Возможно, одна цитата даст представление о ранней работе Успенского так же хорошо, как любое подробное изложение:
У жизни нет стороны, которая не открывала бы нам бесконечность нового и неожиданного, если подходить к ней со знанием, что она ограничивается ее видимой стороной, что за этой видимой стороной лежит целый мир «невидимого», целый мир новых и непознаваемых сил и отношений[70].
Видно, что представления Успенского пронизаны символизмом его юности. То, что он с раннего возраста обладал чувством «невидимого», очевидно из его любви к роману Лермонтова «Герой нашего времени» с величественными описаниями гор и неясными намеками на сверхъестественное. Иван Осокин говорит Зинаиде, что любит стихи в одну строчку, потому что «чем больше остается воображению… тем лучше»[71]. Символизм вырос из работ скандинавского религиозного мыслителя Эммануила Сведенборга, с посредничеством поэта Бодлера, который развил идею Сведенборга о соответствиях в полную эстетическую философию[72]. Сведенборг был носителем традиции германского мистика Якоба Бёме, который во вспышке высшего сознания заглянул в то, что назвал «подписью вещей», в реальность под поверхностью мира. «Tertium Organum» закладывает под это фундаментальное озарение крепкое и убедительное основание для систематической философии сознания.
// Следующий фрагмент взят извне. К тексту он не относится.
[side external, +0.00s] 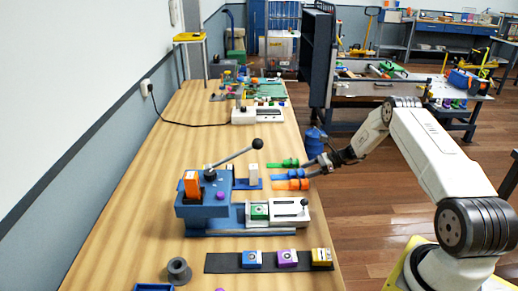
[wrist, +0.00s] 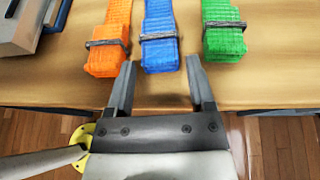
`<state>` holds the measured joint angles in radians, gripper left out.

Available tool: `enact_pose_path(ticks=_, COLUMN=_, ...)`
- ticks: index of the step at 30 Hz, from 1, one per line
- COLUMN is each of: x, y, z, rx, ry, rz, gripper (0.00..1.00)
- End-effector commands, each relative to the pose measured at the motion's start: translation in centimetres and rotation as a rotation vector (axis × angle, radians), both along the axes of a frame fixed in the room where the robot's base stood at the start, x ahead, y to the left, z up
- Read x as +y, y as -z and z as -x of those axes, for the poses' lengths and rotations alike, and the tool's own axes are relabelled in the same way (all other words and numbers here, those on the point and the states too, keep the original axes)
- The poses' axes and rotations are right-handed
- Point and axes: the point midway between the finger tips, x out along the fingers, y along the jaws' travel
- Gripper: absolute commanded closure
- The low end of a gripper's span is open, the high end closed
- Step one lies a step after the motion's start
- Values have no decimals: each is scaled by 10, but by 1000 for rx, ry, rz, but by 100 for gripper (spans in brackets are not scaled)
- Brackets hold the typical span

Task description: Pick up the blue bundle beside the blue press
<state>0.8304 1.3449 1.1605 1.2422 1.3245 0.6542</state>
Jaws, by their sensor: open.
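The blue bundle (wrist: 160,38), a folded strap with a dark band around it, lies on the wooden table between an orange bundle (wrist: 108,40) and a green bundle (wrist: 224,30) in the wrist view. In the side view, the blue bundle (side external: 283,176) lies right of the blue press (side external: 203,208), near the table edge. My gripper (wrist: 162,65) is open and empty; its two fingertips point at the near end of the blue bundle, one toward each side. I cannot tell whether they touch it. In the side view my gripper (side external: 312,168) reaches in from the right.
The orange bundle (side external: 290,185) and green bundle (side external: 284,163) lie close on either side. A dark strip (side external: 228,263) with several small coloured blocks is at the front. The table beyond the bundles is mostly clear up to a white device (side external: 257,115).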

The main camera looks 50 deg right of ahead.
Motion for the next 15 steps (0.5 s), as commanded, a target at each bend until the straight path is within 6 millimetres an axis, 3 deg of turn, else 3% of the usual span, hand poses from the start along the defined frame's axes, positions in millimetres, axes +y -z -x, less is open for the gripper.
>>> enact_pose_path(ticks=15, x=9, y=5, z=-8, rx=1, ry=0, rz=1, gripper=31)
Даже когда Успенский наименее убедителен – например, при изложении взглядов на животное восприятие – очевидно, что в четвертом измерении его, в отличие от Хинтона, интересует не возможность восприятия предметов «без точки зрения», как сформулировал бы это культурный философ Жан Гебсер[73]. Успенский считает, что восприятие вещей в высшем пространстве приведет к тому, что мы начнем думать о них иначе, «мыслить иными категориями», придем к новым концепциям, новым аналогиям, новому языку, которым мы говорим о реальности. Как ему было известно из экспериментов с полусном и наркотиками, это самое необходимое.
«Tertium Organum» с подзаголовком «Ключ к загадкам мира» недаром считается классикой работ о высшем пространстве и высшей математике. Однако ее несколько отталкивающие рассказы о разных измерениях и о «сознании» линии, квадрата и куба – своего рода отвлекающий маневр. Успенский начинает с интуитивного предположения, что позитивизм, интеллектуальная традиция его дней, крайне неадекватно описывает самые важные аспекты человеческого существования. Эта традиция много раз меняла названия, но до сих пор является официальным объяснением всего. Она утверждает, что реальное можно измерить, используя наши собственные органы чувств или их многочисленные продолжения, развитые наукой. Только видимое реально[74]. В свое время позитивизм был радикальным шагом, свежим взглядом, этапом прогресса. Но позитивизм, как и теософия, и оккультизм, затвердел в китайскую стену догматов, ограничивая рост нового знания и нового восприятия. «Tertium Organum» пробивается через эту стену и открывает путь к «новому» – так Успенский называл невидимое.